Bright flares are visible near the event horizon of a super-massive black hole at the center of our galaxy, the Milky Way. Astronomers now claim to have found a new, older galaxy, nearly 13 billion light-years away.



A team of Japanese astronomers claim to have found the oldest galaxy using the Subaru and Keck telescopes on the summit of Mauna Kea in Hawaii.

The telescope in Hawaii is a 4,200 meter-high summit, which hosts the world's largest observatory for optical, infrared and submillimeter astronomy, according to Silicon Republic.

The team calculated that the galaxy is 12.91 billion light years away, according to the Associated Press. Their research will be published in the Astrophysical Journal.

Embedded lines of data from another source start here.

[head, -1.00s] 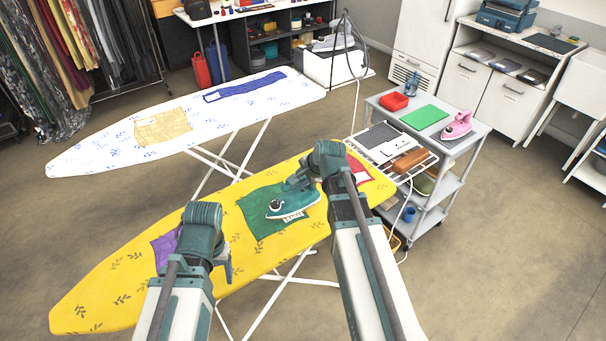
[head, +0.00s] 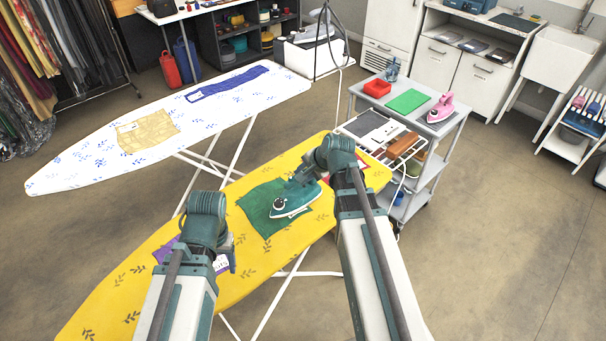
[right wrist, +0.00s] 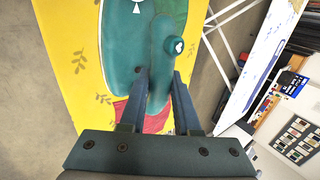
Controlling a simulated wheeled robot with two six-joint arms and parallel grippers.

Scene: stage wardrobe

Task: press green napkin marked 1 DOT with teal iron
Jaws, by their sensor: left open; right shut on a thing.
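The green napkin (head: 256,213) lies on the yellow ironing board (head: 180,285). My right gripper (head: 304,186) is shut on the handle of the teal iron (head: 292,203), which sits flat, upright, over the right part of the napkin. In the right wrist view the jaws (right wrist: 157,80) close on the handle of the iron (right wrist: 125,45), and a strip of the napkin (right wrist: 178,12) shows beside it. The napkin's dot mark cannot be seen. My left gripper (head: 230,255) is open and empty, above the board near the purple napkin (head: 162,249).
A red napkin (right wrist: 122,112) lies on the board beyond the iron, partly hidden by my right arm. A white board (head: 90,165) with tan and blue cloths stands behind.

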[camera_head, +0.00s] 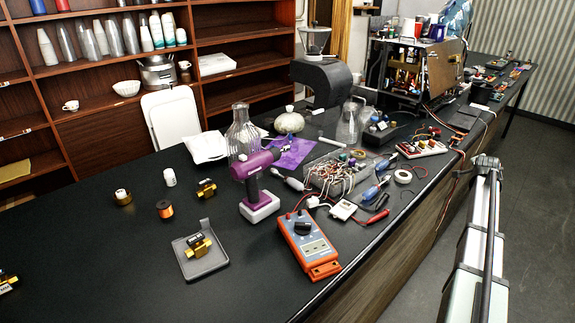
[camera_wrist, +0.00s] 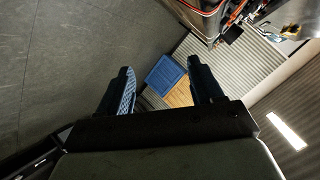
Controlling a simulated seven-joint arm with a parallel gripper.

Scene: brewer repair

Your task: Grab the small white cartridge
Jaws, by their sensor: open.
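A small white cylinder (camera_head: 170,177), which looks like the white cartridge, stands upright on the black table in the left half of the head view. It does not show in the wrist view. My gripper (camera_wrist: 163,84) is open and empty in the wrist view, its two fingers well apart over the floor. It is far from the cartridge. In the head view my arm runs along the right side, off the table, and I cannot make out the gripper there.
A grey tray (camera_head: 201,265) with a brass valve, a purple drill (camera_head: 257,180) and an orange multimeter (camera_head: 308,246) stand closer.

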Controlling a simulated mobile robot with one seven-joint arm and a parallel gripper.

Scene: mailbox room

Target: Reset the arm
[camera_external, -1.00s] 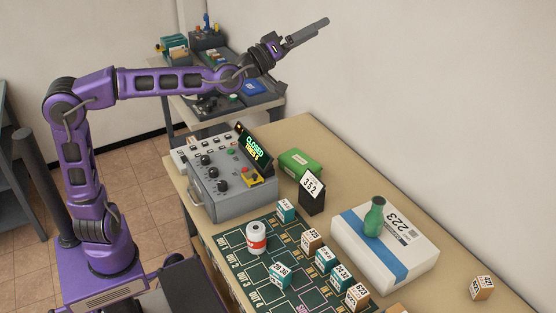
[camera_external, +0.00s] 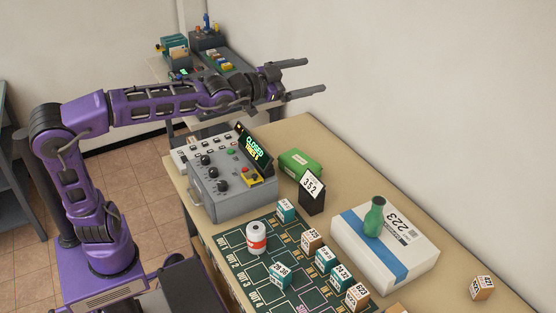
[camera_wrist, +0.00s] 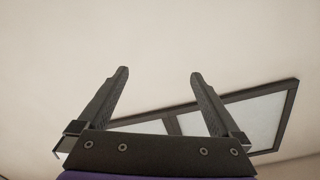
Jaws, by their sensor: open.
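My gripper (camera_external: 308,78) is open and empty. In the external view it is held in the air above the far end of the table, with its two grey fingers spread and pointing right toward the wall. My purple arm (camera_external: 160,103) reaches out nearly level from its upright lower part. In the wrist view my gripper (camera_wrist: 158,75) shows two dark fingers apart with nothing between them. Behind them are a plain pale wall and a framed panel (camera_wrist: 240,118).
Below stands a wooden table (camera_external: 300,130) with a grey control box (camera_external: 232,192) whose display reads "CLOSED". A green box (camera_external: 300,162), a white parcel (camera_external: 350,250), a green vase (camera_external: 375,218), a white-and-red roll (camera_external: 257,238) and several numbered blocks also stand there. The air around my gripper is clear.

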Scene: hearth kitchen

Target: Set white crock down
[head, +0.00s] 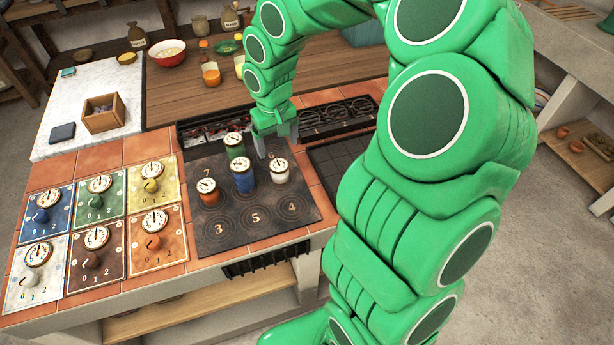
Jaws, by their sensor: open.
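The white crock (279,173) stands upright on the dark plate (228,238), at the spot marked 6, with a round dial on its top. My gripper (276,143) is open, just above and behind the white crock in the picture. Its fingers look apart from the crock, with nothing between them. A blue crock (243,181) stands just left of the white one, a green crock (234,148) behind it, and an orange crock (209,194) further left near the 7.
Spots 3, 5 and 4 at the front of the plate are bare. Coloured dial panels (101,240) lie left of it, and a dark grid (338,160) lies right. A red bowl (167,54), bottles (210,73) and a wooden box (103,113) stand further back.

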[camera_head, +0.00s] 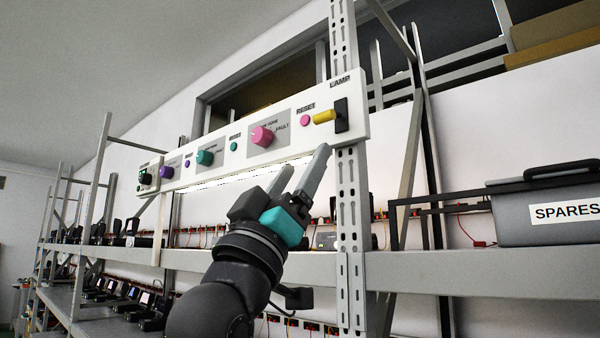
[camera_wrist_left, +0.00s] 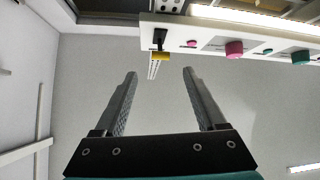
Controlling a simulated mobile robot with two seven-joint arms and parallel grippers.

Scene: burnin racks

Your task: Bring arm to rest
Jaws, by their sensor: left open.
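My left arm (camera_head: 215,305) comes up from the bottom middle in the head view. Its gripper (camera_head: 302,170) points up at the white control panel (camera_head: 215,165), just below its right end. In the left wrist view the gripper's two fingers (camera_wrist_left: 159,75) stand well apart with nothing between them. The panel shows at the top of that view, beyond the fingertips. A yellow lamp handle (camera_head: 325,116) sticks out at the panel's right end and also shows in the left wrist view (camera_wrist_left: 160,56). The fingers appear clear of it. My right gripper is in neither view.
A pink knob (camera_head: 262,137), a pink reset button (camera_head: 305,120) and a teal knob (camera_head: 205,158) sit on the panel. A perforated rack post (camera_head: 348,200) stands right beside the gripper. A grey SPARES bin (camera_head: 510,225) is on the shelf at right. Several devices line the lower shelf.

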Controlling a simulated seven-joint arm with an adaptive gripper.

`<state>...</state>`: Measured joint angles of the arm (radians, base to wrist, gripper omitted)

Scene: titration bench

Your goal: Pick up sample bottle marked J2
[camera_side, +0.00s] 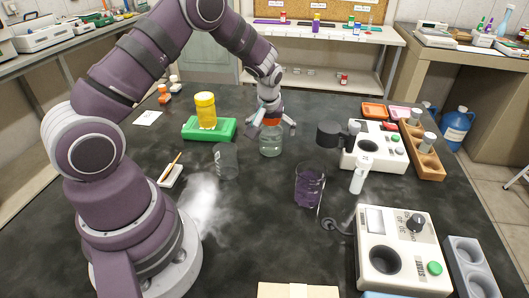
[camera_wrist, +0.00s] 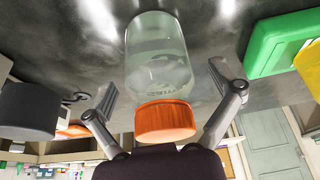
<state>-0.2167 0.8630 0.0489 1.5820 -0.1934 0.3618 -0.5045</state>
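A clear glass bottle (camera_side: 271,145) with an orange cap stands upright on the dark bench near its middle. In the wrist view the bottle (camera_wrist: 158,62) has a faint marking that I cannot read, so I cannot confirm J2. Its orange cap (camera_wrist: 165,121) lies between my fingers. My gripper (camera_side: 271,126) is above the bottle, with its fingers spread on both sides of the cap. In the wrist view my gripper (camera_wrist: 163,92) is open, with gaps between the fingers and the bottle. The cap is partly hidden by my gripper in the side view.
A yellow container (camera_side: 205,108) stands on a green holder (camera_side: 222,130) to the left. A clear beaker (camera_side: 226,162) is close at front left.

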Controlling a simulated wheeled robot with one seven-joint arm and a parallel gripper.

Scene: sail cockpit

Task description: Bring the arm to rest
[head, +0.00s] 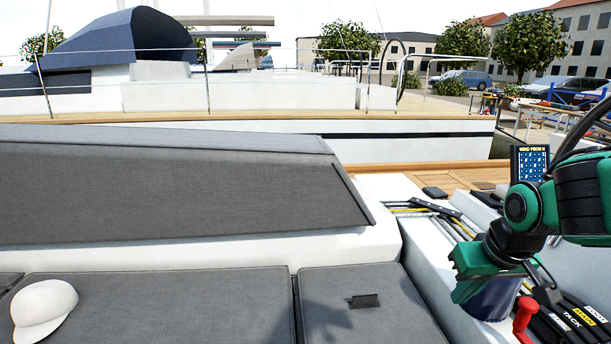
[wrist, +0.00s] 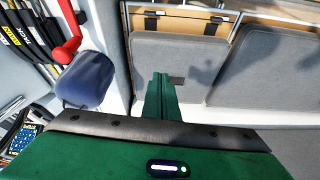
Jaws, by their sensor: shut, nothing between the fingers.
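My arm, green and black, comes in from the right edge of the head view. My gripper (head: 465,291) hangs low at its end, in front of a dark blue drum-shaped thing (head: 492,303). In the wrist view my gripper's green fingers (wrist: 160,88) are together with nothing between them. The blue drum shows to their left there, apart from them. I cannot tell the gap between gripper and drum in the head view.
A red handle (head: 525,314) and black labelled clutches (head: 575,322) stand by the drum. A grey cushion (head: 365,305) lies left of the gripper, and a white cap (head: 43,308) lies farther left. A small display (head: 529,162) stands behind the arm.

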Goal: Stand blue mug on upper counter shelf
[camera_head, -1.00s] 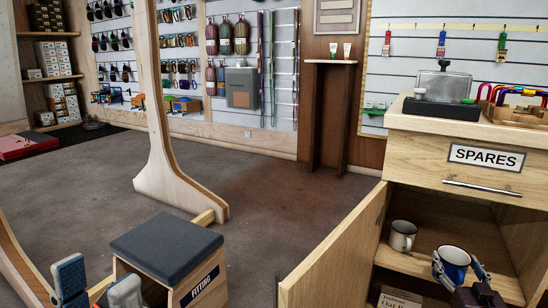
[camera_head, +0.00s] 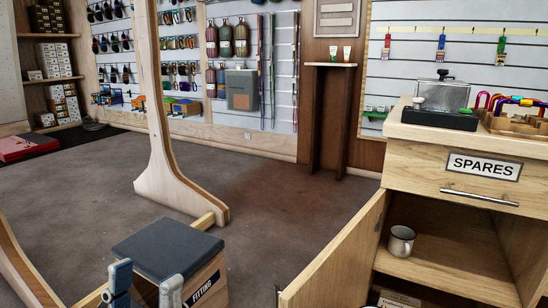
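The blue mug is not clearly in view. A small dark curved edge shows at the bottom of the picture beside the lower box, and I cannot tell what it is. The rest of that shelf is bare. My left gripper (camera_head: 145,288) is at the bottom left, in front of the fitting stool, with its two fingers apart and nothing seen between them.
The cupboard door (camera_head: 335,262) stands open on the left. A box (camera_head: 398,299) sits below the shelf. The counter top carries a metal device (camera_head: 440,98) and a wooden tray of carabiners (camera_head: 515,122). The fitting stool (camera_head: 168,246) stands at lower left; floor is clear between.

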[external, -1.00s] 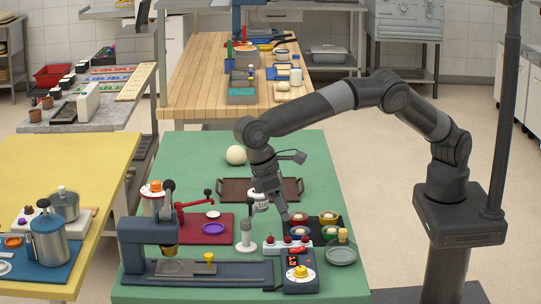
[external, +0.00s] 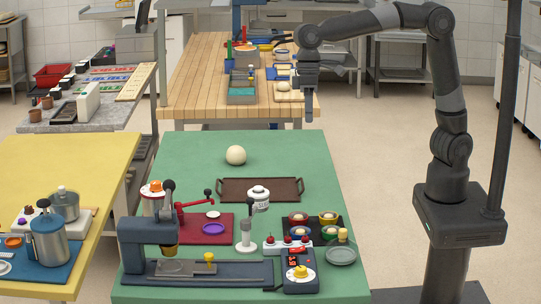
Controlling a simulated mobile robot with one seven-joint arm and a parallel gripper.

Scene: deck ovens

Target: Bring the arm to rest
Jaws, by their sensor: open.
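My arm is raised and bent. My gripper (external: 307,112) points down, high in the picture, and appears in front of the right part of the wooden table and the back right edge of the green table (external: 190,150). It is open and holds nothing that I can see. It is well clear of the things on the green table.
The wooden table (external: 195,85) stands behind.

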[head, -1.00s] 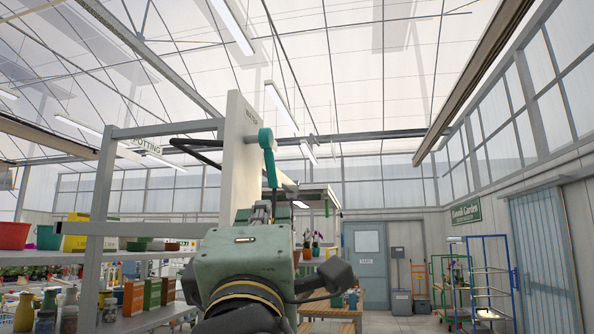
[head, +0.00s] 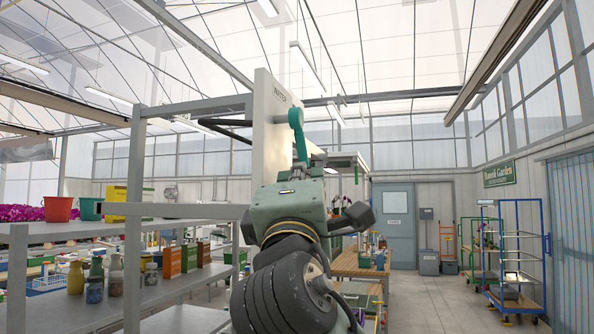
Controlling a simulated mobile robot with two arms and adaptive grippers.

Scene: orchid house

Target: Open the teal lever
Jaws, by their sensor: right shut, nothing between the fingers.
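The teal lever (head: 297,122) is mounted on the side of a pale upright panel marked "WATER" (head: 272,130). Its handle hangs down from the round pivot, tilted slightly right at the bottom. My right gripper (head: 316,160) is just below and right of the handle's lower end, seen from behind over my green wrist. Its fingers are shut with nothing between them. My wrist partly hides them, and I cannot tell whether they touch the handle. My left gripper is out of view.
Grey shelving (head: 190,210) with pots, bottles and boxes stands on the left, its frame reaching the panel. A wooden table (head: 352,262) stands behind my arm. The floor between table and trolleys looks clear.

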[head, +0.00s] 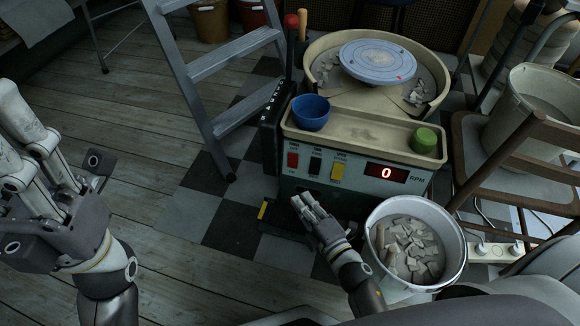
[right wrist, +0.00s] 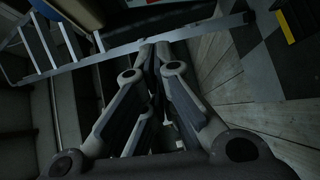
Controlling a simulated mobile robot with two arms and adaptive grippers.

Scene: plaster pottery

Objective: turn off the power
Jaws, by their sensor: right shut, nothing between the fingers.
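The pottery wheel machine (head: 375,190) stands right of centre in the head view. Its front panel has a red switch (head: 292,160), a black switch (head: 314,164) and a yellow switch (head: 337,172); their labels are too small to read surely. The red display (head: 386,173) reads 0 RPM. My right gripper (head: 303,200) is shut and empty, just below the switches in the picture; I cannot tell whether it touches the panel. Its closed fingers (right wrist: 162,55) fill the right wrist view. My left gripper (head: 28,150) is at the left edge, away from the machine, its fingers partly cut off.
A blue bowl (head: 310,111) and a green cup (head: 424,140) sit on the machine's tray. A bucket of shards (head: 443,218) stands close right of my right gripper. A metal ladder (head: 186,72) is left, a wooden chair (head: 512,150) right.

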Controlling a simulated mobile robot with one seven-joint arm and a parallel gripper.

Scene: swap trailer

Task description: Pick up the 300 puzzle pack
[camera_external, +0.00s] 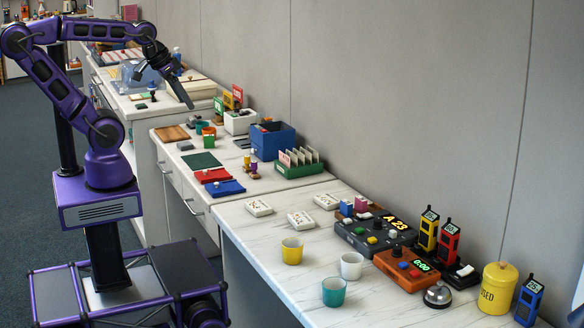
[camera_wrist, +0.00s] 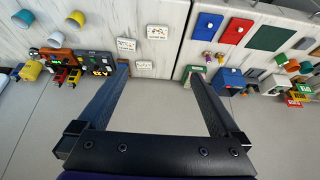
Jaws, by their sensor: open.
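Three small white packs with printed faces lie flat on the near marble counter: one at the left (camera_external: 259,208), one at the front (camera_external: 301,220) and one at the right (camera_external: 326,201). Their print is too small to read, so I cannot tell which is the 300 puzzle pack. In the wrist view they show as a left pack (camera_wrist: 126,44), an upper right pack (camera_wrist: 157,31) and a lower pack (camera_wrist: 144,65). My gripper (camera_external: 178,86) is open and empty, high above the counters and well apart from the packs. Its spread fingers also show in the wrist view (camera_wrist: 159,71).
Yellow (camera_external: 292,251), white (camera_external: 351,266) and teal (camera_external: 334,292) cups stand in front of the packs. A dark console (camera_external: 375,233) and an orange timer box (camera_external: 406,269) stand to their right. A green card rack (camera_external: 300,165) stands on the adjoining counter, by the wall.

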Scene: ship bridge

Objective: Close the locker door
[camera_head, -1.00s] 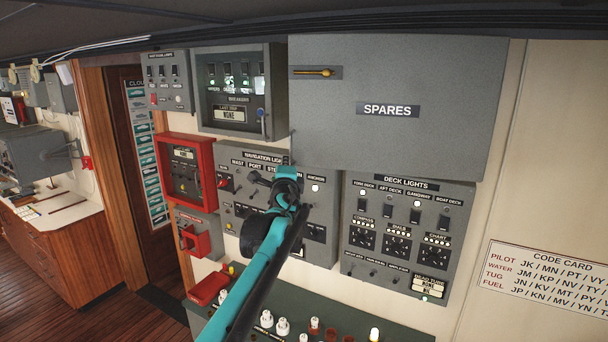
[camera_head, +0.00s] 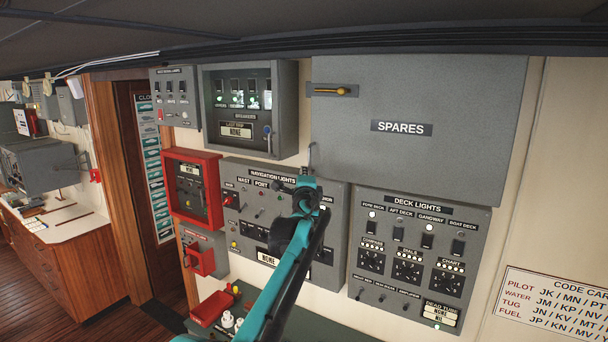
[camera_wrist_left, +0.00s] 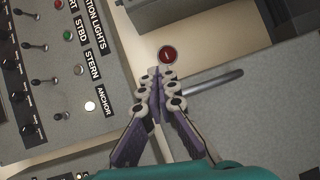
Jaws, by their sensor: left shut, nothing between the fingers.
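The locker is the large grey box marked SPARES (camera_head: 450,110) at the upper right in the head view. Its flat front carries a brass-coloured latch handle (camera_head: 335,91) at the upper left. From the front I cannot tell how far the door stands from its frame. My left gripper (camera_head: 307,178) is at the locker's lower left corner, over the navigation lights panel. In the left wrist view the gripper (camera_wrist_left: 157,78) is shut and empty. A thin grey rod (camera_wrist_left: 207,83) lies just right of its fingertips, in front of a grey surface; contact is unclear. My right gripper is not in view.
The navigation lights panel (camera_head: 240,205) is behind and below my left arm. The deck lights panel (camera_head: 415,250) is under the locker. A breaker box (camera_head: 240,148) and a red box (camera_head: 190,189) stand to the left. A green console (camera_head: 315,326) is below.

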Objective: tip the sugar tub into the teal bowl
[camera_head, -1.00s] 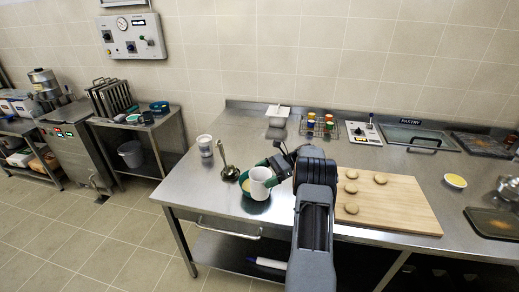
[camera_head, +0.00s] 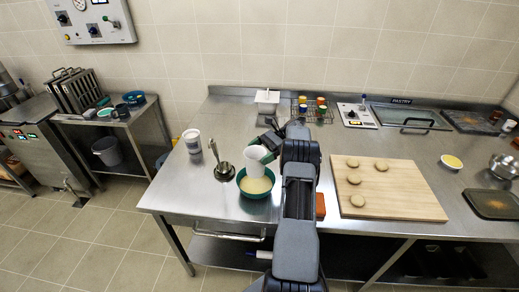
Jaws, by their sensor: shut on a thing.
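The teal bowl (camera_head: 256,190) stands near the front left of the steel table with pale yellowish contents inside. A white tub (camera_head: 257,158) hangs above the bowl, tilted, its lower end over the bowl's contents. My gripper (camera_head: 268,144) is shut on the tub at its right side, partly hidden by my arm. I cannot see the tub's mouth or whether anything is flowing out. Another white tub (camera_head: 192,142) stands upright further left on the table.
A metal ladle or stand (camera_head: 223,168) is just left of the bowl. A wooden board (camera_head: 389,196) with several round pieces lies to the right. A wire rack (camera_head: 312,114) with jars and a white container (camera_head: 267,101) stand at the back. The table's front edge is close below the bowl.

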More from GlobalPost: Milky Way to collide with another galaxy in 4 billion years (VIDEO)

NASA defines a light year as the distance light can travel in one year. "Light moves at a velocity of about 300,000 kilometers (km) each second. So in one year, it can travel about 6 trillion miles." To put this number in perspective, the Earth is approximately 92 million miles away from the sun. Because the distance is so great, looking at a galaxy is essentially looking back in time. 

There are other groups claiming to have found the oldest galaxy. In 2011, a California team used the Hubble Space Telescope said they saw a galaxy from 13.2 billion light-years away.

The Press Association also noted a French team used the Hubble Space Telescope to discover what they believe is a galaxy nearly 13.1 billion light-years away.

The Japanese team does have backing for their claim from influential sources. Richard Ellis of the California Institute of Technology, an expert in cosmology and galaxy formation, told the Associated Press that the Japanese claim is "watertight."

NASA uses these findings to estimate the age of our universe, which they believe to be between 12 to 14 billion years old.